The holiday season welcomes and invites conversation. You might be sitting around a dinner table and hear (for the first time or the gazillionth time) a specific financial method, judgment, or personal opinion from family and friends. This is data for you to observe and consider. But remember, money stories are human stories. Even if the storyteller’s experience resonates, their ideas or principles might not be helpful to you. Money stories have a way of sounding true for everyone, but only you decide what data to absorb, assess and activate.
Take big, deep breaths during this season. Observe the systems inherent in your financial life and the stories from your family of origin.
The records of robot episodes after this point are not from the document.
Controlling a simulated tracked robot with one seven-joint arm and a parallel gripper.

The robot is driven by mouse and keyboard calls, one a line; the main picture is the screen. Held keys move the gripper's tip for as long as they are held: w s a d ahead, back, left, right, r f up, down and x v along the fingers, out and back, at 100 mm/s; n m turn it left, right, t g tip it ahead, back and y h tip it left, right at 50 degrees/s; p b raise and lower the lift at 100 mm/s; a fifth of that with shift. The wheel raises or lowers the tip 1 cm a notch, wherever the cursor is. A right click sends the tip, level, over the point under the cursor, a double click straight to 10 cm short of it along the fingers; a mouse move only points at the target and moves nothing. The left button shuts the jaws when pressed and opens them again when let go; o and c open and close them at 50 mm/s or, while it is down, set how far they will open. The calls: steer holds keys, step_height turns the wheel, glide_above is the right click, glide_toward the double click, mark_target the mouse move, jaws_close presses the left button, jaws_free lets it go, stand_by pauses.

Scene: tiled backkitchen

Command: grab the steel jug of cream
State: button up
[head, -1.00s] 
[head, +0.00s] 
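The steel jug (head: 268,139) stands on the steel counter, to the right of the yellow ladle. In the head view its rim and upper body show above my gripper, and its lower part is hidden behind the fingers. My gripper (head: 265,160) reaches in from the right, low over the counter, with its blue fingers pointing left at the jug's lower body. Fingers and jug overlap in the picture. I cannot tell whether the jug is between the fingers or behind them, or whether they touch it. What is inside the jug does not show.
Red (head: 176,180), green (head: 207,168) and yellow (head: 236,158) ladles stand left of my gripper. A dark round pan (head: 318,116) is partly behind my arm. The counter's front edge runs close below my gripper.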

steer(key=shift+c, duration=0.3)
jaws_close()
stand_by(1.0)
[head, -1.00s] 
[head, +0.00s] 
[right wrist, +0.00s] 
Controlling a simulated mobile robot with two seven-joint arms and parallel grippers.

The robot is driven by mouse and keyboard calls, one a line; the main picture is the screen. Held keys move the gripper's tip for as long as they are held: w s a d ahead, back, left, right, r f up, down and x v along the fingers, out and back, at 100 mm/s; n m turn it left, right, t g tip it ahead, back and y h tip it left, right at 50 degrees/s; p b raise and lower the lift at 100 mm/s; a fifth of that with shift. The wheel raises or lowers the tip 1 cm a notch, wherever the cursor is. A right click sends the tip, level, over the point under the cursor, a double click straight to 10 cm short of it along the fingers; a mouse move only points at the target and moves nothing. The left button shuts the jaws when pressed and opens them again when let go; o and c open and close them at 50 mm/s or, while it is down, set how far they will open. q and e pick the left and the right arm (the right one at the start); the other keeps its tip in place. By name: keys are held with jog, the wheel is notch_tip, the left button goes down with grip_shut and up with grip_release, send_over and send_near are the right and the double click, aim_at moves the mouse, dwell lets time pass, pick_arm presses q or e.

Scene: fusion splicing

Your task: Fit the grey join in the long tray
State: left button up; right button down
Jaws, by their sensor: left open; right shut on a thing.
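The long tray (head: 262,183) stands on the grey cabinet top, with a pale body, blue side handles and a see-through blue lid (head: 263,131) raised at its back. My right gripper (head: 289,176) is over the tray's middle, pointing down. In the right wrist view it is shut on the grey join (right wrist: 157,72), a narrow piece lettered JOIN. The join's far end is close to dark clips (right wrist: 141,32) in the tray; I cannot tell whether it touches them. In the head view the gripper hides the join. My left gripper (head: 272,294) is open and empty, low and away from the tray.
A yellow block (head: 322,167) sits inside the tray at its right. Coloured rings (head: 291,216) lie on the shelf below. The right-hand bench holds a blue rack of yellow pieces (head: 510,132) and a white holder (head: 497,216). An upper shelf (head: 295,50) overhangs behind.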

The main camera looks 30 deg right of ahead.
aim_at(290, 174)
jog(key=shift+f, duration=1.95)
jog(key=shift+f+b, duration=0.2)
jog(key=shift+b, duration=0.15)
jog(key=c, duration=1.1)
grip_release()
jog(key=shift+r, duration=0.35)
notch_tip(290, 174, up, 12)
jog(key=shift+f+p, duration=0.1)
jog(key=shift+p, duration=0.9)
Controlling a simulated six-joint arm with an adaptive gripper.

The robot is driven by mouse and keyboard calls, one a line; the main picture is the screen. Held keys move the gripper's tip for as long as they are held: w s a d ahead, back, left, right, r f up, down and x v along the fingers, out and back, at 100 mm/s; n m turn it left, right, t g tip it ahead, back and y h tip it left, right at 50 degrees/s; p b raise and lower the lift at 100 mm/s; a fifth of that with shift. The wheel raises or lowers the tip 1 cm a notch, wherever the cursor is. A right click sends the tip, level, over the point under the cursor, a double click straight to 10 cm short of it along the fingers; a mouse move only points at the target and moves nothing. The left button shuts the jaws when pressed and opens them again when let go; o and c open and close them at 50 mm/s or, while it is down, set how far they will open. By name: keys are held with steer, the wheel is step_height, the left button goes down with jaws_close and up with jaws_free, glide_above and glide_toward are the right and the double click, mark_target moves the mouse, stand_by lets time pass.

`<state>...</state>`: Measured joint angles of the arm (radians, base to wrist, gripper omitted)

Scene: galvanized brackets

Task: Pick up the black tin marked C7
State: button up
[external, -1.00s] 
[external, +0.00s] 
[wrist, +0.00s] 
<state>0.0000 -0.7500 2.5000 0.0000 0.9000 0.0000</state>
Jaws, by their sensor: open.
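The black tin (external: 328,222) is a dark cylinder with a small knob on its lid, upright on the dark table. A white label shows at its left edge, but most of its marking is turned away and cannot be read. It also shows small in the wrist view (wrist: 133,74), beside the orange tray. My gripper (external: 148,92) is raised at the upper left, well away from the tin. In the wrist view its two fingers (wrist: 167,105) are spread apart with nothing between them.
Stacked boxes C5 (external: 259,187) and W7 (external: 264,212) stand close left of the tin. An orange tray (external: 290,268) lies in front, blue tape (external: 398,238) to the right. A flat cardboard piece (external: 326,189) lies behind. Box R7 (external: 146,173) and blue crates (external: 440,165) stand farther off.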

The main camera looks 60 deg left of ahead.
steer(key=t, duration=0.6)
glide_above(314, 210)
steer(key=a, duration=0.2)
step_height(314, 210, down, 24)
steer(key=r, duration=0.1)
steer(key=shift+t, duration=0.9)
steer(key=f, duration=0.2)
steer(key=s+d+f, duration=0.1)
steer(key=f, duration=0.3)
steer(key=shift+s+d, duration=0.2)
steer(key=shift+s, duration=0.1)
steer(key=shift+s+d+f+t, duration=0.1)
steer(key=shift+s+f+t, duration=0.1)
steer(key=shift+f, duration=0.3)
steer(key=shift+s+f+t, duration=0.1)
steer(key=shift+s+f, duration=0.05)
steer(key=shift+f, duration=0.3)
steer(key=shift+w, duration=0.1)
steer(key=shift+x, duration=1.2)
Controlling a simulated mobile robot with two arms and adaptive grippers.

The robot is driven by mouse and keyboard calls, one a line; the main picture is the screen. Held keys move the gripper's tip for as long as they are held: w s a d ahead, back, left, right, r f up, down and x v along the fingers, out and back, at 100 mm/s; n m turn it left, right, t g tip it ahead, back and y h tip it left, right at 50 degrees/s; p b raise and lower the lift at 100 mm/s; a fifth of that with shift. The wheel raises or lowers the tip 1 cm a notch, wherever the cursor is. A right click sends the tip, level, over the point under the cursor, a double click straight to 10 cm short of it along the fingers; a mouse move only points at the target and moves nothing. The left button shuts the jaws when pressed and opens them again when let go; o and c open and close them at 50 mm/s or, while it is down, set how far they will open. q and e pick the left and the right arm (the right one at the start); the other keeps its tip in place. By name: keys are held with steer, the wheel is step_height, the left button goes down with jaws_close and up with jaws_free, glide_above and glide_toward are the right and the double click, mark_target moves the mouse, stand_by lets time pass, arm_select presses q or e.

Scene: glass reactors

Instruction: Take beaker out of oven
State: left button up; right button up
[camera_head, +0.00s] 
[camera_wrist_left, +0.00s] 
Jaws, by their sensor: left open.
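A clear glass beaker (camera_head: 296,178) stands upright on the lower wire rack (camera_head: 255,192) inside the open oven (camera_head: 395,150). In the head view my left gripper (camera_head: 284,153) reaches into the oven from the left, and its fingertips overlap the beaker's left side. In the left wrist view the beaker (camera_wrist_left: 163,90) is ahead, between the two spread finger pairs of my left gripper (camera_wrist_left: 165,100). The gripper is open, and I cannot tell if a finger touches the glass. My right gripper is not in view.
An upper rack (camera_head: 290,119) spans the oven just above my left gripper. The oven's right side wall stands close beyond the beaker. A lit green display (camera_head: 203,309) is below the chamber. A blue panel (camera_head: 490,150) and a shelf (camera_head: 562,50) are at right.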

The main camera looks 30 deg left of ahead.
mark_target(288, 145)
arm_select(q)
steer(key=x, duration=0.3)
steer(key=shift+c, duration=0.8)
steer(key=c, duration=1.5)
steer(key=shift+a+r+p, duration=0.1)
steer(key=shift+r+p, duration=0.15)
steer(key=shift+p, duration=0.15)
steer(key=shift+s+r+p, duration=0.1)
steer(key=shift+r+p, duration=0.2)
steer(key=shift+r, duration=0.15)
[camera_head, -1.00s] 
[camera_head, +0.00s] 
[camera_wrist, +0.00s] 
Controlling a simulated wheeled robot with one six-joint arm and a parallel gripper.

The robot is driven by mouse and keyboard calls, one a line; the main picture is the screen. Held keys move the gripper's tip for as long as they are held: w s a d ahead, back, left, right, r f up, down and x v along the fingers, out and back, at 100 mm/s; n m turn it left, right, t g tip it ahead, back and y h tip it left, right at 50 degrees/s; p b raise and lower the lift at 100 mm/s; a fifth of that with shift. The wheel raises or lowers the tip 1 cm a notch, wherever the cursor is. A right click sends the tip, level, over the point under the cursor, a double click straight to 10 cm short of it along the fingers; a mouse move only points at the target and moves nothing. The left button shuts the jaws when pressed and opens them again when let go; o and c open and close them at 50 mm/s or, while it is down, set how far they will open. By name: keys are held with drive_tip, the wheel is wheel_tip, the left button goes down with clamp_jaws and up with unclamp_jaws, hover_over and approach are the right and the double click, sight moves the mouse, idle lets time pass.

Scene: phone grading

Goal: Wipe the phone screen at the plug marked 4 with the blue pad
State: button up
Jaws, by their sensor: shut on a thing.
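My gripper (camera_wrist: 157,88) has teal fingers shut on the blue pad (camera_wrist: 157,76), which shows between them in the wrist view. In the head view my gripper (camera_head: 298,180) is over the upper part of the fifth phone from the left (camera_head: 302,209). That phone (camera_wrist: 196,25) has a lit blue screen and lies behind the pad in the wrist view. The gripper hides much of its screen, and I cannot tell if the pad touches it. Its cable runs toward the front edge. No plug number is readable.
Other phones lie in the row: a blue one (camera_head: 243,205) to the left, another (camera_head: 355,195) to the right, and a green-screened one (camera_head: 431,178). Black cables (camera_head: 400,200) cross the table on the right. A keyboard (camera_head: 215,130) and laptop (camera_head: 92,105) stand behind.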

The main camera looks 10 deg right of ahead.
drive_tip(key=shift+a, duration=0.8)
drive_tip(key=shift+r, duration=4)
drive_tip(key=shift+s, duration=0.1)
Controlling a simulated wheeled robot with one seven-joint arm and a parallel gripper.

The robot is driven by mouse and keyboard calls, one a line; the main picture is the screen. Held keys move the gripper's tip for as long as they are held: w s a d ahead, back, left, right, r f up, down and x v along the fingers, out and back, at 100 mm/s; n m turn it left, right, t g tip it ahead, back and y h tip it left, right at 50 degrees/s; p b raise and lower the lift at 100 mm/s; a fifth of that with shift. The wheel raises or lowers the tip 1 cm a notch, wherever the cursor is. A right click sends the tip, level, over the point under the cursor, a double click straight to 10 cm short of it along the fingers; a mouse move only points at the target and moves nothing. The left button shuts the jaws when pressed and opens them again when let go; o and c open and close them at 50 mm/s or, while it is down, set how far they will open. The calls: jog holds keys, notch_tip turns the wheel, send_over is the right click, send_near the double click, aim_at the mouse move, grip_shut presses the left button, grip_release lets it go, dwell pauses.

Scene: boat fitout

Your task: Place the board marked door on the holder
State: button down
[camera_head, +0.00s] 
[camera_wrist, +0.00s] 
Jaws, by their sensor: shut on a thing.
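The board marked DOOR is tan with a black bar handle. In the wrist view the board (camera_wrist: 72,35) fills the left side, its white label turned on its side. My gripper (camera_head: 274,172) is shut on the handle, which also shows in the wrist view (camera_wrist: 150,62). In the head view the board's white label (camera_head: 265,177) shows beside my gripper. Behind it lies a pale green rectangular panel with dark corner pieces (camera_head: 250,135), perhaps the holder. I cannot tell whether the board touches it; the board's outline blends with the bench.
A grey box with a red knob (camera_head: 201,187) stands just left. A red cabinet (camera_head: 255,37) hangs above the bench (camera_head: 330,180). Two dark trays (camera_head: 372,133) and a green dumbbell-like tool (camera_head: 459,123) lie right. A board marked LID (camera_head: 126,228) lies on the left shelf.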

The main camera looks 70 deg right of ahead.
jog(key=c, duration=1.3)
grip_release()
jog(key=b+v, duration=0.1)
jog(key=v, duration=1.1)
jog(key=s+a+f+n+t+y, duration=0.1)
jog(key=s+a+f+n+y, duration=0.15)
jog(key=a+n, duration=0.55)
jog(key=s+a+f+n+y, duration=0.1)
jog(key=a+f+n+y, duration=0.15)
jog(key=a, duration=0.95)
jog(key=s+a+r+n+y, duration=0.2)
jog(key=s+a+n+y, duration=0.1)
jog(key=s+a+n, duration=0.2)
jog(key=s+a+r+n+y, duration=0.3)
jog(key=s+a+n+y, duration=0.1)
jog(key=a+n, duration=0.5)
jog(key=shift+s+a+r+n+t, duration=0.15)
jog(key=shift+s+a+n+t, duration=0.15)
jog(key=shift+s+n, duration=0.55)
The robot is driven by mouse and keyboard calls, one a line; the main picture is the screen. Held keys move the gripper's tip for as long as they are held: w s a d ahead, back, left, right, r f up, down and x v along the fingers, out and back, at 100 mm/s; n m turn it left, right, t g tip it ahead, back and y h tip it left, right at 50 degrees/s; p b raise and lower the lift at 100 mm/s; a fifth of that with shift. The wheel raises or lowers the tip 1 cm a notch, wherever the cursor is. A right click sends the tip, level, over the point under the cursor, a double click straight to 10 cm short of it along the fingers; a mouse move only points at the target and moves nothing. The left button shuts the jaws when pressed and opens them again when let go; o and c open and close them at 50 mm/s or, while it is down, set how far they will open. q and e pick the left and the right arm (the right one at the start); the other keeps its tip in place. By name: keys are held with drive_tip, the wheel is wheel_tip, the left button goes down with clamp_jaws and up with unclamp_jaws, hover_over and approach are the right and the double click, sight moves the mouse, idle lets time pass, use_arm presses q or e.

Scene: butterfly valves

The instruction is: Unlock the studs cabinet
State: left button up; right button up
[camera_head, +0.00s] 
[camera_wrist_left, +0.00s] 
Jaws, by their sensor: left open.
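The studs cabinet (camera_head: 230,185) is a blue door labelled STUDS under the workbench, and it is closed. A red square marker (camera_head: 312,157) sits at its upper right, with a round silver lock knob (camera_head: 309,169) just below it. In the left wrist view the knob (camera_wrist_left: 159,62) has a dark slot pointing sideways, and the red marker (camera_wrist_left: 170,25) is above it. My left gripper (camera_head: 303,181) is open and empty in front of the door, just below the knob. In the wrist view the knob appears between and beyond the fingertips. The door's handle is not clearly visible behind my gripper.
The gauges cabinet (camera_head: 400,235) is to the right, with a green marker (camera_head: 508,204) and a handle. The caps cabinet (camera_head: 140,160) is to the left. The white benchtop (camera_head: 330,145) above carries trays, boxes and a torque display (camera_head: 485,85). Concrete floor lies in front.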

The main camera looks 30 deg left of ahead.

And look for the vast wisdom within that’s there for you to digest, consider and maybe even use to reboot and reset, if it applies to your specific life.
2) Choose financial reboots with a sustainability plan.
I often hear desires like these, especially between the end of one year and the start of a new one: “I’d like to start saving $X per month,” or, “I’d like to make $X income this year.” These are good desires. I fully believe that stating intentions out loud does create a new reality. I also believe that it’s helpful to reflect upon history to gauge sustainability.
For example, if you haven’t saved in the past, then craft a small, yet impactful goal to start. Commit to a doable challenge. Financial changes or reboots require shifts in habits that need to be determined, practiced and committed to. Habit formation takes time – anywhere from 18 to 254 days, depending on the activity’s difficulty.
3) Bring positive awareness to your financial resets.
Financial realities are driven by non-financial habits, emotions and psychological desires. In other words, when people make financial resets, they are dealing with all of their humanity.
Money conversations are often reminders of the hard and challenging realities of life. But what if they could also be a pathway to reveal your brilliance, your resilience and your strength? Believe me: if you can’t find something good and lovely in your money story, you aren’t looking deep enough. Make a list of 10 items that highlight your strength and confidence and allow this list to inspire new forms of yourself in 2018.